-- Aim of the exercise --
Write out exactly the lines of the entries below from the one holding "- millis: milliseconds" to the one holding "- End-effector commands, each", inclusive, and leave out all other lines.

-- Listed entries --
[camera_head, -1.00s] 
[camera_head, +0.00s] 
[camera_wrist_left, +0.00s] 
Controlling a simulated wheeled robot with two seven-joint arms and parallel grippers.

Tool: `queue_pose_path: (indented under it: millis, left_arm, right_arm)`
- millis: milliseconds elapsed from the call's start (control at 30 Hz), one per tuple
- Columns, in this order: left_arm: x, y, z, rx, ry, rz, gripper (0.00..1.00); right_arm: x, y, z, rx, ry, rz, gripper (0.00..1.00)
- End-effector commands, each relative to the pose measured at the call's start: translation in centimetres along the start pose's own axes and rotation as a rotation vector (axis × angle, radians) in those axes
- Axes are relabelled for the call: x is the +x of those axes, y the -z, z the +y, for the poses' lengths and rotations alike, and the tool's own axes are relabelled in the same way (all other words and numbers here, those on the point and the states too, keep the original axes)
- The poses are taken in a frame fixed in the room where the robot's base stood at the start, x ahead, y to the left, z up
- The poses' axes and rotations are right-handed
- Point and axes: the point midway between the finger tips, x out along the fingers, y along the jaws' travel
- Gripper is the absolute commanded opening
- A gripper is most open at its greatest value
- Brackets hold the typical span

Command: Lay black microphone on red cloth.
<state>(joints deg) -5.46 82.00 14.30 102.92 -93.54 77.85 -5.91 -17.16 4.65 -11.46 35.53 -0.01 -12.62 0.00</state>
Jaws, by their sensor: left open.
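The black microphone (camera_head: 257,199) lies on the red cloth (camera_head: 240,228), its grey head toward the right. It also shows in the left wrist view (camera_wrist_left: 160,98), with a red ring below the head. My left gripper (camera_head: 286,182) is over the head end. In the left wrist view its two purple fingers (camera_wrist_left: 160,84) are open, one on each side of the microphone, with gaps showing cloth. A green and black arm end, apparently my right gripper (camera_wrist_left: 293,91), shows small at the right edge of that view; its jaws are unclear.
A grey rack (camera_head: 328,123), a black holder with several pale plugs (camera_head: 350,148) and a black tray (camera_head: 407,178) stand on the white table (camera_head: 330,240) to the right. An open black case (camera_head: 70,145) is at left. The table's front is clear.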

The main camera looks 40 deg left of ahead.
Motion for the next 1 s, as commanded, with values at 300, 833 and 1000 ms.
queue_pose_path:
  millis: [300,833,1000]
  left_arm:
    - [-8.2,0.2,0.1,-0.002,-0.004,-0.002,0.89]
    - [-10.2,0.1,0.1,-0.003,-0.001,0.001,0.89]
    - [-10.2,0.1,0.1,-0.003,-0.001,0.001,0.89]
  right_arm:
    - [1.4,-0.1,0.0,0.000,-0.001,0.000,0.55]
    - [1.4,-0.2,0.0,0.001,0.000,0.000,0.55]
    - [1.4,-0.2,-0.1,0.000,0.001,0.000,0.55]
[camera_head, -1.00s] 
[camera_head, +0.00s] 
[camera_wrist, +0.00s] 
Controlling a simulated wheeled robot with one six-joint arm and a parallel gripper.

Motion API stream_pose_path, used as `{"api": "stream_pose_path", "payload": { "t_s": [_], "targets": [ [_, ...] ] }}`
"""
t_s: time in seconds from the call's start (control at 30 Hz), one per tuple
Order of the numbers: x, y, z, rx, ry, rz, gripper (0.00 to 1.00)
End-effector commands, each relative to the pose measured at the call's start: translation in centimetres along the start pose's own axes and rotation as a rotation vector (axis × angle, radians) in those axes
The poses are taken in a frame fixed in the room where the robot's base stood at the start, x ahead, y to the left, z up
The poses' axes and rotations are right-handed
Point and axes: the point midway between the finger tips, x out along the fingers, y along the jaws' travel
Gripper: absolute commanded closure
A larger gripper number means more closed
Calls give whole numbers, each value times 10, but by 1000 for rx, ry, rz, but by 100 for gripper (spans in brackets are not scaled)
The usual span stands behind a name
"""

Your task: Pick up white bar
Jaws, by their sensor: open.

-- Completed task --
- millis: milliseconds elapsed from the call's start (control at 30 Hz), one per tuple
- Columns, in this order: left_arm: x, y, z, rx, ry, rz, gripper (0.00..1.00); right_arm: x, y, z, rx, ry, rz, gripper (0.00..1.00)
- End-effector commands, each relative to the pose measured at the call's start: translation in centimetres along the start pose's own axes and rotation as a rotation vector (axis × angle, radians) in those axes

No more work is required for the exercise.